Le principe qui, selon
Kant, ne
souffre aucune discussion est celui de l’obéissance à la loi morale, laquelle
trouve son expression dans l’impératif catégorique – lequel procède « dictatorialement » : « je dois toujours me conduire de telle
sorte que je puisse aussi vouloir que ma maxime devienne une loi
universelle. » Il n’existe aucun raison qui pourrait justifier la
désobéissance à la loi morale. Ainsi Kant reprend la vieille maxime
augustinienne : ne jamais mentir. Dans sa polémique contre Benjamin
Constant à propos « d’un prétendu
droit de mentir par humanité », il pousse cette affirmation
jusqu’au paradoxe. La thèse de Benjamin Constant peut être résumée
ainsi : l’on ne doit la vérité qu'à celui qui a droit à la vérité. Or nul
n'a droit à la vérité qui nuit à autrui. Kant lui oppose l’exigence de vérité
inconditionnelle, quelque désavantage qu'il en résulte. Pour comprendre
clairement ce qui est en cause, il convient de suivre
l’argumentation de Kant.

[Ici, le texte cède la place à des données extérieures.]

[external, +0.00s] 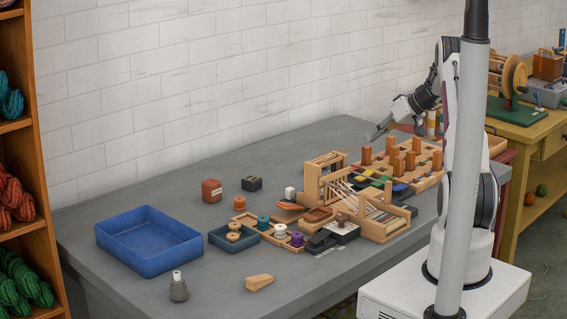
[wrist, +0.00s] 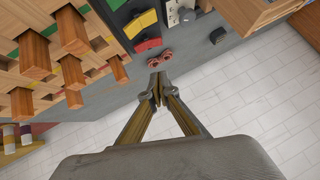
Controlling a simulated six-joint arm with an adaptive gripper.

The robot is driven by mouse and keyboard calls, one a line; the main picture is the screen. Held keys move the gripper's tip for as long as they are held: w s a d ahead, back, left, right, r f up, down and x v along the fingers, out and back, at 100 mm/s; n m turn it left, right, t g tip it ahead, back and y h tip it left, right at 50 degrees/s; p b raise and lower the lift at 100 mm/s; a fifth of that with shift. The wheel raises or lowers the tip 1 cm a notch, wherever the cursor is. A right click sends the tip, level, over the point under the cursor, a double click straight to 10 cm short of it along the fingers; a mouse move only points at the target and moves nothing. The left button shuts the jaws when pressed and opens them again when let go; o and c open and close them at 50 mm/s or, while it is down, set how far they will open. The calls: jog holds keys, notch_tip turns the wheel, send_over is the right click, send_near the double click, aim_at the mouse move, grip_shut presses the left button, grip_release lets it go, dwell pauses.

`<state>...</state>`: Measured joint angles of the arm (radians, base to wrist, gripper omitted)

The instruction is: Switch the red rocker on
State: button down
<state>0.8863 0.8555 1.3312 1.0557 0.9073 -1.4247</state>
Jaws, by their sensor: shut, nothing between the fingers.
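My gripper (external: 374,135) is shut and empty, raised above the far part of the bench near the wall. In the wrist view its fingertips (wrist: 158,90) meet at a point, over the bench edge. A small red rounded piece (wrist: 160,58) lies just beyond the fingertips in that view, apart from them. I cannot tell whether it is the red rocker or which way a rocker is tipped. A red box with a pale label (external: 211,191) stands on the left part of the bench, far from my gripper.
Upright wooden pegs on a board (external: 428,182) stand close below my gripper. Coloured blocks (wrist: 148,44) and a grey box with a knob (wrist: 183,13) lie nearby. A wooden loom frame (external: 325,178) and a blue tray (external: 150,262) occupy the bench.

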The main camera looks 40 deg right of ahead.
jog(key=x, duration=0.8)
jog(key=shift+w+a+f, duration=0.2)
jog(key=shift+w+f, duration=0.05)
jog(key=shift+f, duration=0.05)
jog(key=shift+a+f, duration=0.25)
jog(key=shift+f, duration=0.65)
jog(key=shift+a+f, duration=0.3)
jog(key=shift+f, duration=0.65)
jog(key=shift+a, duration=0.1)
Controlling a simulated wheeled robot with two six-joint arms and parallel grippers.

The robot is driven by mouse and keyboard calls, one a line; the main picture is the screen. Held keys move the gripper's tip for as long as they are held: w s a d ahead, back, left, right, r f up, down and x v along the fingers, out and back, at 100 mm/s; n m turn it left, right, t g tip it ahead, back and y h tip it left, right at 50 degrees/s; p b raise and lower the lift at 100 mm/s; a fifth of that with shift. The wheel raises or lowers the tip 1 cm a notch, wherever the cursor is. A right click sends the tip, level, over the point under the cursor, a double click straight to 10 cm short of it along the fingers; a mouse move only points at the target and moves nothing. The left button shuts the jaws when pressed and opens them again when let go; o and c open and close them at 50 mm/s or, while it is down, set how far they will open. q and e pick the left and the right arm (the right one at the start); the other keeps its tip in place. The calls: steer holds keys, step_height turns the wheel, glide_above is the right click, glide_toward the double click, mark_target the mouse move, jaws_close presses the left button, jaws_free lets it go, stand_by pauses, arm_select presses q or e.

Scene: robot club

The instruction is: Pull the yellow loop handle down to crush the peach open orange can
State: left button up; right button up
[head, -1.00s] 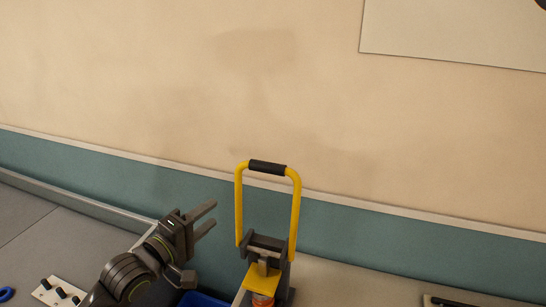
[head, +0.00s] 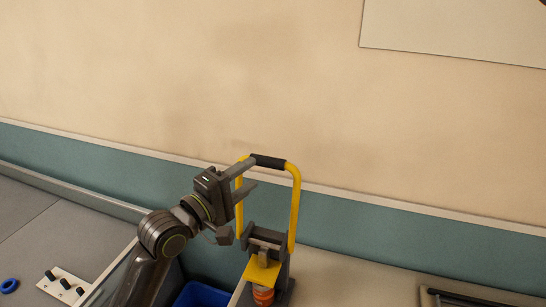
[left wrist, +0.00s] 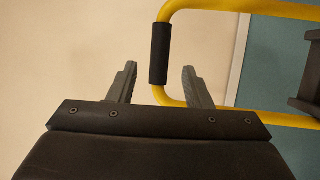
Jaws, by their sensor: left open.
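The yellow loop handle (head: 296,205) stands upright on the can crusher, with a black grip (head: 268,161) across its top. My left gripper (head: 246,178) is open and empty at the loop's left side, its fingers pointing right. In the left wrist view, the black grip (left wrist: 159,53) and the yellow loop (left wrist: 180,7) lie beyond and between the open fingers (left wrist: 158,84). I cannot tell whether a finger touches the loop. The orange can (head: 263,296) sits low in the crusher, under the yellow plate (head: 262,272), partly hidden. My right gripper is not in view.
A blue bin (head: 201,297) is at the bottom, left of the crusher. A white board with black knobs (head: 64,284) and a blue ring (head: 9,286) lie at lower left. A dark tray (head: 470,299) is at lower right. The wall is close behind the crusher.

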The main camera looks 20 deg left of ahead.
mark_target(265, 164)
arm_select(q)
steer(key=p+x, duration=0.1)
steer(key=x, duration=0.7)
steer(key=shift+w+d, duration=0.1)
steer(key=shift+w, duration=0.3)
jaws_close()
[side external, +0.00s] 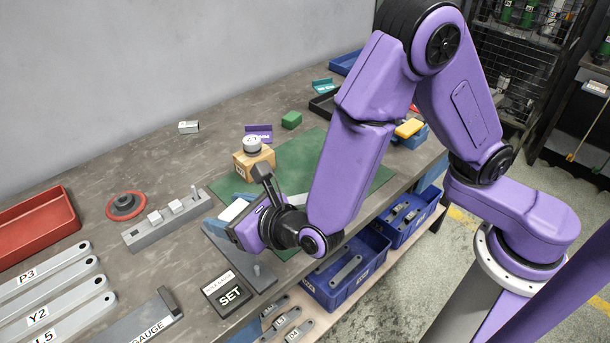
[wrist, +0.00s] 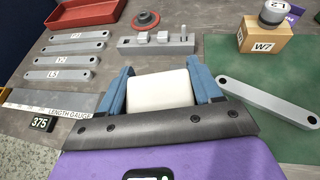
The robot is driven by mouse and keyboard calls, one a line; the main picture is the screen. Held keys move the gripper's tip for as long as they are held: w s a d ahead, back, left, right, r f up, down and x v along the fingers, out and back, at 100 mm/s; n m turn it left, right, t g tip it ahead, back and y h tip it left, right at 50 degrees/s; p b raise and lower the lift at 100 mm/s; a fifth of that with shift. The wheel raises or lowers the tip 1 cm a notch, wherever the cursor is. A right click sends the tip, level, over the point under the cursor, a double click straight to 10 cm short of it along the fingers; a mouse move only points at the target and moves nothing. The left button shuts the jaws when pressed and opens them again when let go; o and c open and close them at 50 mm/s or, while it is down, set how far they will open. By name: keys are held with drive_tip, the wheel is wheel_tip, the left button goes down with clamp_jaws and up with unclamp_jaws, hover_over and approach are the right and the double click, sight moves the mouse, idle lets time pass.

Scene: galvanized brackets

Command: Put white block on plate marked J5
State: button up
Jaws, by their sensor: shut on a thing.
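My gripper (wrist: 162,92) is shut on a white block (wrist: 160,91), held between its two blue fingers in the wrist view. In the side view the block (side external: 234,210) shows partly beside the gripper (side external: 240,213), above the table near the green mat's left edge. Several grey plates lie at the left of the table: one marked P3 (side external: 45,270), one marked Y2 (side external: 52,289), and one at the picture's lower edge (side external: 75,314) that seems to read L5. I cannot make out a J5 mark in either view.
A grey rack with small blocks (side external: 168,221), a red disc (side external: 126,205) and a red tray (side external: 35,228) stand at the left. A wooden block marked W7 (wrist: 265,44) carries a round weight (wrist: 274,12). A grey bar (wrist: 268,102) lies on the green mat (wrist: 225,55).

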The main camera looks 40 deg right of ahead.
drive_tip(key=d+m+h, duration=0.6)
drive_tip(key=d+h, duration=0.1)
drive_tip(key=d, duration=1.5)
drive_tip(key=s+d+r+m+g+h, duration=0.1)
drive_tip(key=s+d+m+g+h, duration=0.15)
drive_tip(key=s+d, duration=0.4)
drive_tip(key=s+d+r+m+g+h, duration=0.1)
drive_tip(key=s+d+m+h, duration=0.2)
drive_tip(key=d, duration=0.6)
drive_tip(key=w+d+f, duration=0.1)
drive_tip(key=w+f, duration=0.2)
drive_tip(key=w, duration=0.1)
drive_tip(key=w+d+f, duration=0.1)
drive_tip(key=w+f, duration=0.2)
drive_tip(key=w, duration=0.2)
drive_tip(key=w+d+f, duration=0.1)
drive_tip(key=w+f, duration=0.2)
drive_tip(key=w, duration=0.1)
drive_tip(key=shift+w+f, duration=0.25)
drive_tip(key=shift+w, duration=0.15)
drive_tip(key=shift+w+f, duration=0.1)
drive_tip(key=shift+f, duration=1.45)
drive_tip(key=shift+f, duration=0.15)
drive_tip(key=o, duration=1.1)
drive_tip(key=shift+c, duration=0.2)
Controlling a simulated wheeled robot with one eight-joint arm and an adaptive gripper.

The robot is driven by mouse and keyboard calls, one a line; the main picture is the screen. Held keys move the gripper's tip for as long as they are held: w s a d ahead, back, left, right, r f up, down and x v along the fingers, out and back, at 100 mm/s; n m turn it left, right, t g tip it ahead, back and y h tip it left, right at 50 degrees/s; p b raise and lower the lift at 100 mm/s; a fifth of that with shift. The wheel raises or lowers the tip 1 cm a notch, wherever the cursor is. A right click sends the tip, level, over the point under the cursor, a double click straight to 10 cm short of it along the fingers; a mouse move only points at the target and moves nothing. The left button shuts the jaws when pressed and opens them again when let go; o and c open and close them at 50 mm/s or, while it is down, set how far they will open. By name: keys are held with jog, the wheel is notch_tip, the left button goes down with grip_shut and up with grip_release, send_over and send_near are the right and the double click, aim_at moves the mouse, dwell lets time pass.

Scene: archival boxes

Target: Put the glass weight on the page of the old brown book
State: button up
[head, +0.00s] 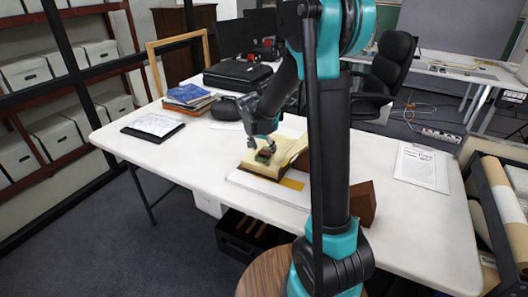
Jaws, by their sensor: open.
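The old brown book (253,164) lies open on the white table, its yellowed pages facing up and its brown cover edge showing at the front. A small dark greenish block, which looks like the glass weight (265,155), sits on the page. My gripper (264,145) is just above it, pointing down, with its fingers open at the weight. Whether the fingers touch the weight is too small to tell. My arm hides part of the table right of the book.
The white table (204,150) has free room left of the book. A brown block (367,203) stands right of my arm, and a paper sheet (421,167) lies beyond.

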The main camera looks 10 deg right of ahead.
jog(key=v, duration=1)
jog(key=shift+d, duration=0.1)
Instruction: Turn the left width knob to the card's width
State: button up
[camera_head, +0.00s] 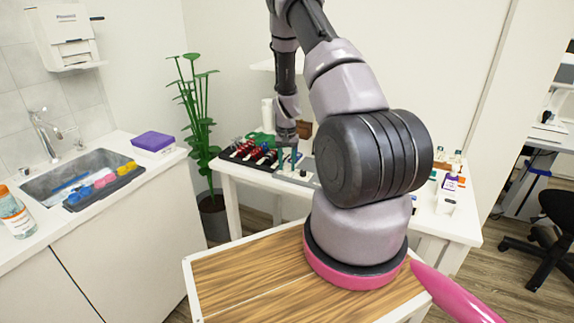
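My gripper (288,157) points down over the white table (235,173), in the middle of the picture. It is small and dark here, and I cannot tell whether its fingers are open or shut. A low grey device (304,177) lies on the table just below and right of the gripper, partly hidden by my arm. I cannot make out the left width knob or the card. I cannot tell whether the gripper touches anything.
A dark tray (238,160) with red and dark items lies left of the gripper. Green items (262,139) and a white cylinder (267,115) stand behind it. Small bottles and boxes (451,184) stand at the table's right end. A plant (197,120) and sink counter are left.

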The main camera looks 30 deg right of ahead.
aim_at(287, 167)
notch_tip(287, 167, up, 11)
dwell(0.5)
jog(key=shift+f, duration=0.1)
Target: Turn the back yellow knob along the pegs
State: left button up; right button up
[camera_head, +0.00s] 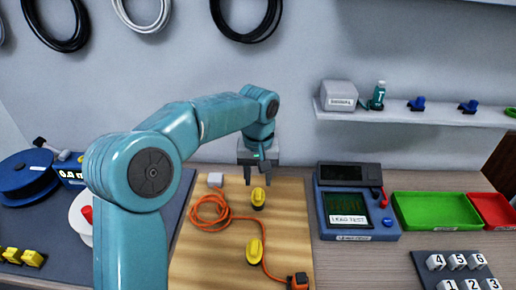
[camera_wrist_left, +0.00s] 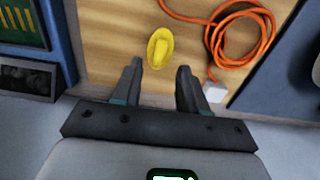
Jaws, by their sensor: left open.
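Two yellow knobs stand on a wooden board (camera_head: 200,268). The back yellow knob (camera_head: 259,198) is near the board's far end, and the front yellow knob (camera_head: 254,251) is closer to me. My left gripper (camera_head: 259,181) hangs pointing down, just behind the back knob in the head view. In the left wrist view the open fingers (camera_wrist_left: 160,82) have empty space between them, and a yellow knob (camera_wrist_left: 160,48) lies just beyond their tips, not touched. No pegs can be made out clearly. My right gripper is not in view.
An orange cable (camera_head: 209,209) coils left of the back knob, beside a small white block (camera_head: 215,180), and runs to an orange-black connector (camera_head: 298,281). A blue tester (camera_head: 346,208) stands right of the board. Green (camera_head: 437,210) and red (camera_head: 493,209) trays are farther right.

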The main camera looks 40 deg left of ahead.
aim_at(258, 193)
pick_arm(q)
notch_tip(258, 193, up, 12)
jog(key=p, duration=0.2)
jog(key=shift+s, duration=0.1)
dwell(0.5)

Elle ne s’applique qu'au cas où l’on est obligé
de parler (se taire n'est pas mentir pour Kant).
Premièrement, avoir droit à
la vérité est une expression vide de sens et Kant oppose vérité objective et véracité
subjective. Deuxièmement, si l’on ment pour la
« bonne cause », l’on ruine en même temps la source de tout droit.
Et,
troisièmement, ce n'est pas parce que l'application d'une loi dictée par la
raison pure paraît dangereuse qu'il faut rejeter cette loi. Cette configuration
tient seulement au fait que manque le moyen de l'application. Ainsi Kant
soutient que le droit de mentir doit être refusé même dans le cas où un
mensonge permettrait de sauver une vie humaine. Soit la
situation suivante : Un personne X veut assassiner Y. X vous demande si Y
est chez lui. Comme vous soupçonnez les mauvaises intentions de X, devez-vous
répondre ce que vous pensez sincèrement être vrai (que X est chez lui) ou
mentir pour détourner l’assassin ? Pour Kant, et contrairement à ce que
suggérerait le bon sens commun, dans ce cas aussi s’applique l’exigence de
véracité.
C’est de ce caractère
inconditionnel de l’obéissance à la loi morale que Kant déduit le caractère
inconditionnel de l’obéissance au pouvoir politique. Ainsi, « l’Idée d’une constitution politique en général qui soit en même temps
pour tout le peuple un commandement absolu de la raison pratique jugeant
d’après des concepts du droit, est sainte et irrésistible ; et même si
l’organisation de l’État était par elle-même défectueuse, aucune puissance
subalterne en son sein ne saurait pourtant opposer de résistance active à son
souverain législateur » (Kant, 1986). Kant
ajoute même que l’on
n’a pas
même le droit de soumettre ce principe à quelque condition que ce soit.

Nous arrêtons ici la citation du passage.